2. The apparatus of claim 1, wherein said information currently being used
in said coding operation includes voicing information indicative of a
voicing level of said original speech signal.
3. The apparatus of claim 2, wherein said coding operation and said
adaptation thereof include adaptive gainshape coding, and wherein said
voicing information includes a gain signal associated with said adaptive
gainshape coding.
4. The apparatus of claim 2, wherein said controller includes a memory for
maintaining a record of previous voicing levels as indicated by said
voicing information, and refining logic operable when said voicing
information indicates that a current voicing level exceeds a predetermined
threshold to evaluate said current voicing level with respect to said
previous voicing levels to determine whether said voicing information
indicative of said current voicing level should be used by said
controller.
5. The apparatus of claim 1, wherein said information currently being used
in said coding operation includes signal energy information indicative of
a signal energy in the original speech signal.
6. The apparatus of claim 5, wherein said coding operation and said
adaptation thereof include fixed gainshape coding, and wherein said signal
energy information includes a gain signal associated with said fixed
gainshape coding.
7. The apparatus of claim 5, wherein said information currently being used
in said coding operation includes voicing information indicative of a
voicing level of said original speech signal.
8. The apparatus of claim 7, wherein said controller includes a memory for
maintaining a record of a previous signal energy as indicated by said
signal energy information, and refining logic operable when said voicing
information indicates that a current voicing level exceeds a predetermined
threshold to evaluate a current signal energy with respect to said
previous signal energy to determine whether said voicing information
indicative of said current voicing level should be used by said
controller.
9. The apparatus of claim 1, wherein said coding operation and said
adaptation thereof include linear predictive coding.
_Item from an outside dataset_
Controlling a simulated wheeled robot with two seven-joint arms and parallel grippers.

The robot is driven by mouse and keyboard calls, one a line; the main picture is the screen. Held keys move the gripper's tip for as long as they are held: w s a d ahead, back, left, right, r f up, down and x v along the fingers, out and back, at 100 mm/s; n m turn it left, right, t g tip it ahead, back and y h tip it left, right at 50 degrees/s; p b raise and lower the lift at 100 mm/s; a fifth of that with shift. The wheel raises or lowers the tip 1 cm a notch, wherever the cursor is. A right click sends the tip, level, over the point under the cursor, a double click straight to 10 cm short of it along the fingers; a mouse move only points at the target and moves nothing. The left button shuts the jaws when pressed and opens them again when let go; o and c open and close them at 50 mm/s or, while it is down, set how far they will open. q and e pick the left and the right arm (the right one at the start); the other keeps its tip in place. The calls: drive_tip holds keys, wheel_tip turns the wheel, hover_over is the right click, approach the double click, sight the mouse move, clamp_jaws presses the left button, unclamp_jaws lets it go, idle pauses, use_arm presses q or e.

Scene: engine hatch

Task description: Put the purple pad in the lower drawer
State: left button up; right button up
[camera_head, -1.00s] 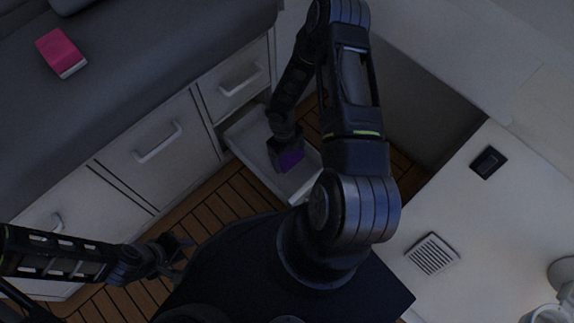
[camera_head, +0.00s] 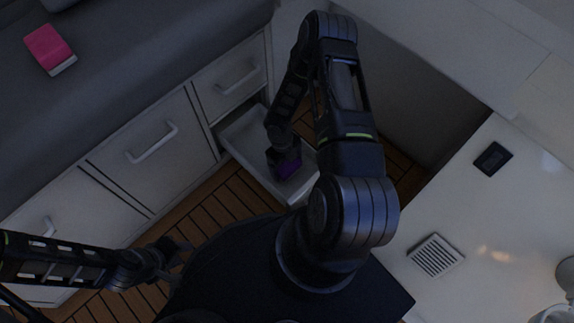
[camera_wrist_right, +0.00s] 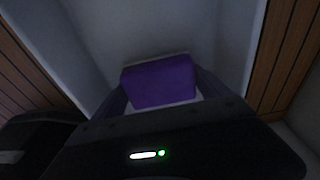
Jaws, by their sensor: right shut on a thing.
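The purple pad (camera_head: 287,168) is held in my right gripper (camera_head: 284,160), over the open lower drawer (camera_head: 246,130) in the head view. In the right wrist view the purple pad (camera_wrist_right: 158,82) sits between the two fingers of my right gripper (camera_wrist_right: 160,95), with the pale drawer interior (camera_wrist_right: 140,28) around it. I cannot tell whether the pad touches the drawer's bottom. My left gripper (camera_head: 176,254) is empty at the lower left, over the wooden floor, and its fingers look apart.
Closed drawers (camera_head: 228,80) and cabinet fronts (camera_head: 150,145) line the left. A white counter (camera_head: 480,220) with a vent (camera_head: 435,256) and a dark switch (camera_head: 492,159) is at the right.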

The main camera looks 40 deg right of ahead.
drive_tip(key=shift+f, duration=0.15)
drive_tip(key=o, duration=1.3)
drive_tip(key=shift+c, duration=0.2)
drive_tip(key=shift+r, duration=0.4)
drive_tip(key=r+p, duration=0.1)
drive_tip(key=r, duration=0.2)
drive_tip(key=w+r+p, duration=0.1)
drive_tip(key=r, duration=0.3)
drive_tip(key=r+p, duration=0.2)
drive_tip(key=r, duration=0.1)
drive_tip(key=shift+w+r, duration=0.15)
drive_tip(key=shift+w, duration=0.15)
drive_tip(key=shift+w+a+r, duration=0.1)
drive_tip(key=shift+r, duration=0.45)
10. The apparatus of claim 1, wherein said coder is operable to perform any
selected one of a plurality of different adaptations of said coding
operation in response to said controller output, and wherein said
controller includes map logic having an input to receive said information
currently being used in said coding operation and having an output that
indicates which of said adaptations should be signaled to said coder.
11. The apparatus of claim 10, wherein said controller includes further
logic coupled to said map logic output for determining whether the
adaptation indicated by said map logic output differs by more than a
threshold amount from said coding operation.
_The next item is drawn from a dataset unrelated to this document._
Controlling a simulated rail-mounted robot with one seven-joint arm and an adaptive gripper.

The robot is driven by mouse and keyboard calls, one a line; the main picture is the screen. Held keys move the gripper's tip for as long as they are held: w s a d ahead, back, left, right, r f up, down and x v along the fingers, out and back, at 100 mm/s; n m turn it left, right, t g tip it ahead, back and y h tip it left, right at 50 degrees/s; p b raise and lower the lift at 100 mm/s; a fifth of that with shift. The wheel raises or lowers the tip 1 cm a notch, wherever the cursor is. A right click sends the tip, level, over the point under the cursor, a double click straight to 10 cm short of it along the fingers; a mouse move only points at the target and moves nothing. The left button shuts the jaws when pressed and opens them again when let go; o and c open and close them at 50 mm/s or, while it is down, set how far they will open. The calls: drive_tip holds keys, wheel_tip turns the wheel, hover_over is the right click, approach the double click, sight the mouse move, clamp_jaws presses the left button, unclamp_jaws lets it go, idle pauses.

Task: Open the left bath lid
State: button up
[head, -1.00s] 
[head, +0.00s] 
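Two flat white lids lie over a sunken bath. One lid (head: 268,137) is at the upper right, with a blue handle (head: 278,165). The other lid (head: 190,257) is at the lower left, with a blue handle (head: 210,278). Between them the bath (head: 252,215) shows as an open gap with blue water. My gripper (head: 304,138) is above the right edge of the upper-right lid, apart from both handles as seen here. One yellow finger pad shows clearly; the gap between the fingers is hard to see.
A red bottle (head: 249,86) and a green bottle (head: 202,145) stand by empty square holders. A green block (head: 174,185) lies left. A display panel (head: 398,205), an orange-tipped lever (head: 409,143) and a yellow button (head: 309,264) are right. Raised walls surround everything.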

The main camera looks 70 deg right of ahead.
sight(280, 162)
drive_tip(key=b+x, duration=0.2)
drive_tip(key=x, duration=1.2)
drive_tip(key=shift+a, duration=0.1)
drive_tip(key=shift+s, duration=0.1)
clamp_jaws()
12. The apparatus of claim 1, wherein said coder includes an algebraic
codebook and said performance of said adaptation includes performing
anti-sparseness filtering on a signal received form said algebraic
codebook.
13. A speech encoding method for producing a coded representation of an
original speech signal, comprising:
receiving the original speech signal;
performing on the original speech signal a current coding operation to
produce the coded representation;
responsive to information currently being used in the current coding
operation and information used previously in the current coding operation,
adapting the current coding operation to produce an adapted coding
operation; and
performing the adapted coding operation on the original speech signal.
14. The method of claim 13, wherein the information currently being used in
the current coding operation includes voicing information indicative of a
voicing level of the original speech signal.
15. The method of claim 14, wherein said performing steps include
performing adaptive gainshape coding, and wherein said voicing information
includes a gain signal associated with the adaptive gainshape coding.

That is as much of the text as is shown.